• **What you need to do**
Return each line of the records with nothing changed, pictures excepted.

• **Data to process**
☆ ☆ ☆ ☆
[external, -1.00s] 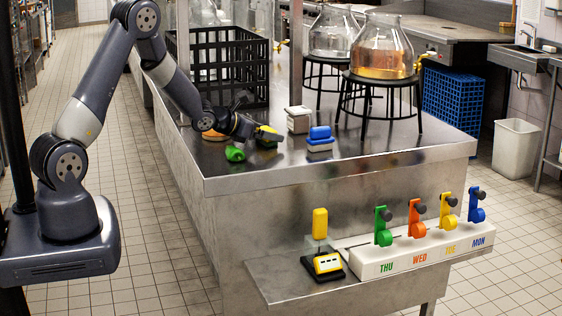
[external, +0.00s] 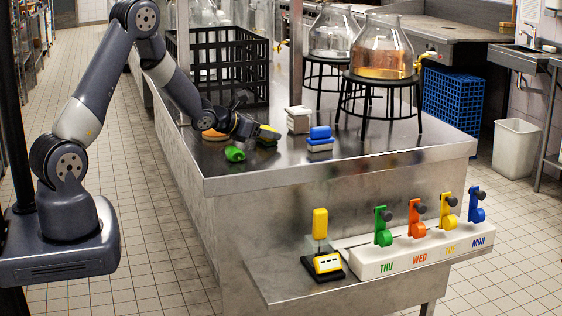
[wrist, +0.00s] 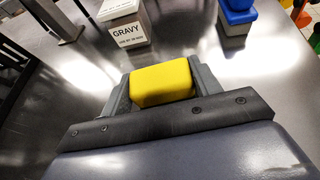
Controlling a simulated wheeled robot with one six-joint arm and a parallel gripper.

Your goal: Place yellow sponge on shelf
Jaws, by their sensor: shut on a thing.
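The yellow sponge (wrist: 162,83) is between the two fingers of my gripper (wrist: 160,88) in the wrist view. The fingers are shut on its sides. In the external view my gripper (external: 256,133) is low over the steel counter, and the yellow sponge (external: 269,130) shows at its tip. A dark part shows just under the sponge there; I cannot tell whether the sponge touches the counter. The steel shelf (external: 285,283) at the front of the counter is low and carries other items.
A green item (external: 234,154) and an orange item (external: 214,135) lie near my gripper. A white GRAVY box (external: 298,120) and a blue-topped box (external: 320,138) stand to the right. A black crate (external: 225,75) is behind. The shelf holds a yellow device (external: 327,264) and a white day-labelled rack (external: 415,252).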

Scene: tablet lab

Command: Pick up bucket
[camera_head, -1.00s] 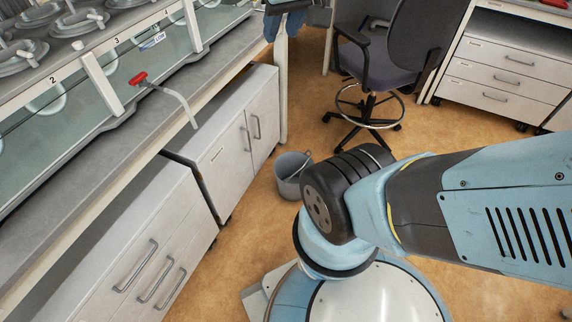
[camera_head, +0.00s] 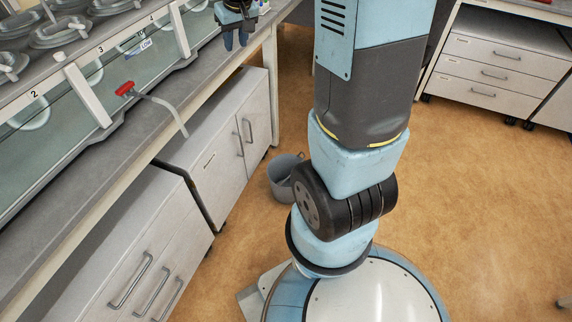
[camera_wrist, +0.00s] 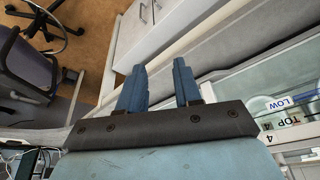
☆ ☆ ☆ ☆
• **Task answer**
[external, -1.00s] 
[external, +0.00s] 
[wrist, +0.00s] 
Controlling a simulated wheeled robot with one six-joint arm and a parallel gripper.

Your goal: Place yellow sponge on shelf
Jaws, by their sensor: shut on a thing.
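The yellow sponge (wrist: 162,83) is between the two fingers of my gripper (wrist: 160,88) in the wrist view. The fingers are shut on its sides. In the external view my gripper (external: 256,133) is low over the steel counter, and the yellow sponge (external: 269,130) shows at its tip. A dark part shows just under the sponge there; I cannot tell whether the sponge touches the counter. The steel shelf (external: 285,283) at the front of the counter is low and carries other items.
A green item (external: 234,154) and an orange item (external: 214,135) lie near my gripper. A white GRAVY box (external: 298,120) and a blue-topped box (external: 320,138) stand to the right. A black crate (external: 225,75) is behind. The shelf holds a yellow device (external: 327,264) and a white day-labelled rack (external: 415,252).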

Scene: tablet lab

Command: Pick up bucket
[camera_head, -1.00s] 
[camera_head, +0.00s] 
[camera_wrist, +0.00s] 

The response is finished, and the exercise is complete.